Так что, с одной стороны, история Тарелкина, рассказанная в Пскове – это, как и у Сухово-Кобылина, «картины прошедшего». В том числе, и в прямом смысле: у Хуго Эрикссена «места действия» – комната Тарелкина-Копылова в старой коммуналке, кабинет начальника отделения милиции, комната для допросов, камера Тарелкина – выстроены внутри двух сменных контейнеров, так что в самом деле возникает эффект перелистывания картинок, например, в учебнике истории. С другой стороны – это прошедшее, в котором отчетливо просматриваются черты настоящего. И не потому, что режиссер решил заняться самоцензурой и, как и драматург век назад, схитрить, выдавая реальность за преданья старины глубокой. А для того, чтобы показать: многие сегодняшние громкие процессы, многие методы и схемы, которые вышли из под спуда благодаря смелости участников «Дела Седьмой студии» и книге Алексея Малобродского «Следствие разберется», «репетировались», апробировались силовиками тогда, в 90-е – когда началось их очередное возрождение.
Собственно, спектакль у режиссера Эрикссена и получился об этом – о возрождении беспредела. О том, что Тарелкин опоздал на пару лет со своим планом, не унюхал из своей обшарпанной коммуналки духа перемен – в отличие от подполковника Оха, держащего нос по ветру. Надо сказать, что молодой художник Ютта Роттэ приложила немало усилий, чтобы «картинки» выглядели предельно реалистичными, узнаваемыми, включая и убогий быт питерской коммуналки: тут и вычурная лепнина на закопченном потолке с торчащими из розеток лампочками без плафонов, и многолетняя плесень на стенах, и вздыбленный от сырости паркет, и советская мебель с перекошенными дверцами. Ну вот разве что диван выглядит слишком чистеньким и современным по конструкции, хотя торчащие пружины сюда так и просятся.

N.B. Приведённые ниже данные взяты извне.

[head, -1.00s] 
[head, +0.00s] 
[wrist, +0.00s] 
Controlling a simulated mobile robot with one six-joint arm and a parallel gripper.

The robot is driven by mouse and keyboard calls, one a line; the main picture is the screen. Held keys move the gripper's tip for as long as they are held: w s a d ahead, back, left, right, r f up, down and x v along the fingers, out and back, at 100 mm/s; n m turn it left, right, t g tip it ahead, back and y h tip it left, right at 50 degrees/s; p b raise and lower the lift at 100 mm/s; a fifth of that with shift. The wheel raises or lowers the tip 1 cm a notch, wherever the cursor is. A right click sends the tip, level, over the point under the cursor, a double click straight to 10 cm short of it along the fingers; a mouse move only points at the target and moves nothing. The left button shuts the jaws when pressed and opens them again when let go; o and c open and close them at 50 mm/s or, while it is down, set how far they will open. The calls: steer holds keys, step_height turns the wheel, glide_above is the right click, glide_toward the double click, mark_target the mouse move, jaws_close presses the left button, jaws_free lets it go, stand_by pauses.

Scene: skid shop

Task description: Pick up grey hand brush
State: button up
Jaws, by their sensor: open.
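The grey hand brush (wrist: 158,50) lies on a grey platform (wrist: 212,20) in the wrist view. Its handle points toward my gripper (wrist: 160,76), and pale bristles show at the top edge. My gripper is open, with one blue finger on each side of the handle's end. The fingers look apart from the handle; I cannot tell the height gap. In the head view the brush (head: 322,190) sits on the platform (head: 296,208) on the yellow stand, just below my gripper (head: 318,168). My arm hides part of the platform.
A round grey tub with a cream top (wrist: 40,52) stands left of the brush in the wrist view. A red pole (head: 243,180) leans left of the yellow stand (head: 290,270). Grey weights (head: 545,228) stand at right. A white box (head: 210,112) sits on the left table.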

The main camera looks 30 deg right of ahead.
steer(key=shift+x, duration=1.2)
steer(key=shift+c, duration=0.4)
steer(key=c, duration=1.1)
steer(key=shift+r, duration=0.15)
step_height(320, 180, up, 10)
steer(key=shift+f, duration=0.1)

Словом, в этом почти бомжатнике и без всякой тухлой рыбы вывернет наизнанку, но рыба на месте – рядом с ободранным манекеном (видимо, с ближайшей помойки) в гробу, стоящем на табуретах. Манекен, разумеется, совершенно не похож на артиста Дениса Кугая, играющего Тарелкина. Но генерала Варравина, торопившегося скорее унести ноги из этого тошнотворного места и не заметившего подмены, можно понять.
Тут надо сказать, что распределение ролей в спектакле – снайперски точное, а образы впечатляют достоверностью вплоть до мельчайших деталей, в том числе, исторических. Например, спектакль начинается с того, что Тарелкин – Кугай появляется на экране, на крупном плане и, вынув вставную челюсть и сняв парик, вдруг превращается не в Силу Силича Копылова, умершего соседа своего (хотя формально – в него), а в хиппи эпохи застоя, который, вероятно, еще в 70-е попал на мушку известного ведомства, а потом в «разработку» – и пришлось ему делать, что прикажут: обслуживать коррупционную машину, вышибая бабло из угодивших в капкан соотечественников. Потом экран ползет вверх – и возникает та самая нехорошая комната. Но на крупном плане очевидно, как органичен для Тарелкина и «хаер», и кураж в речах и интонациях. Сразу вспоминается «Ревизор» Шерешевского на этой сцене, где у Добчинского – Дениса Кугая вполне законный хаер и гитара, и даже рок-группа, правда – придворная, обслуживающая светскую жизнь семейства губернатора. Кто не обслуживает в этой стране власть – тот не ест.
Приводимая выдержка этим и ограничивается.